The 27-year-old back has operated as a fixture in Cincinnati’s offense dating back to the Marvin LewisAndy Dalton era. But last year’s contract redo — a two-year, $11.5MM pact that significantly reduced Mixon’s pay, after he had signed a four-year, $48MM deal in 2020 — displayed some wall writing for the Bengals, whose roster blueprint is different with Joe Burrow on an NFL-record extension.

The Bengals still leaned on Mixon in 2023, having lost Samaje Perine to the Broncos in free agency. Mixon churned out his fourth 1,000-yard season. In addition to clearing that barrier, Mixon crossed 1,400 scrimmage yards (1,410) for the fourth time. He added 12 touchdowns in what amounted to a lost season due to Burrow’s injury. As the musical chairs spin at this position, Mixon is much shorter on options than he was coming into Monday.

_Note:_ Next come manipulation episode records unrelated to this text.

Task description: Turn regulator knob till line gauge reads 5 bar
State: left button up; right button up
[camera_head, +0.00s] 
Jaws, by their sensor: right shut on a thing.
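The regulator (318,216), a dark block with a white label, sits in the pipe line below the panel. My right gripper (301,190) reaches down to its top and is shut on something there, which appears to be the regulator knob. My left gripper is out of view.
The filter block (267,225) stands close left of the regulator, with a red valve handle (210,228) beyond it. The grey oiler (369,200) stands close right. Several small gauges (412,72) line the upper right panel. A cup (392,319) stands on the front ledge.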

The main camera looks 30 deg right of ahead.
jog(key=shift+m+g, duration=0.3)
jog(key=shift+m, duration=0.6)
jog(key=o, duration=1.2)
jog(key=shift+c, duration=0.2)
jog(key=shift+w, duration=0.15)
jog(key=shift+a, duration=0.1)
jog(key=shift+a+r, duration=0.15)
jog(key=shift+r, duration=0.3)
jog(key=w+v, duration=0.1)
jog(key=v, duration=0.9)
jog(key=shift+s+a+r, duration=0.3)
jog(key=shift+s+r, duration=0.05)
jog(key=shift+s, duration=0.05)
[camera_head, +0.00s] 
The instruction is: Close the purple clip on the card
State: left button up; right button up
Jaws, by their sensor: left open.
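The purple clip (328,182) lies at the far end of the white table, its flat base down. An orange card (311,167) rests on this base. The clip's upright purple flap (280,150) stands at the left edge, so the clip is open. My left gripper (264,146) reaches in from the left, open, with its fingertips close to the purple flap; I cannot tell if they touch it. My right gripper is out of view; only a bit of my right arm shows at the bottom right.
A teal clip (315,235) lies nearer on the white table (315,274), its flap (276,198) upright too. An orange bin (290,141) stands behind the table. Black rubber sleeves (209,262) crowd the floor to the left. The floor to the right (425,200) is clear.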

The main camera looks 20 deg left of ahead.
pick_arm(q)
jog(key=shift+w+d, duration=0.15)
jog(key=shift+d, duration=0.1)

Mixon stood 35 yards away from James Brooks for second in Bengals rushing annals, and while he should have an opportunity in 2024, Cincinnati is moving on. The team will turn to Moss, who is going into his age-26 season. Moss impressed as the Colts’ Jonathan Taylor fill-in last season and will collect a bit of guaranteed money from his new team. The ex-Bills second-rounder will collect $4.5MM in the first year of this Bengals contract. Moss tallied 794 rushing yards and five touchdowns as a Colt last season, adding two receiving scores.

One of the teams to lose a running back today, the Cowboys were also in the mix for Moss. Dallas was not quite willing to go where Cincinnati was, per the Dallas Morning News’ Michael Gehlken. Whereas Mixon has 1,571 carries on his odometer — more than any back to change teams today — Moss is at just 484. At a position where mileage matters most, the Bengals are rebooting. Moss will join Chase Brown and the recently re-signed Trayveon Williams in Cincinnati’s backfield.

Thus far Monday, 12 teams changed starting running backs. A few clubs still have needs, and Mixon will join Aaron Jones — also released today — and Derrick Henry as big names in search of a new opportunity.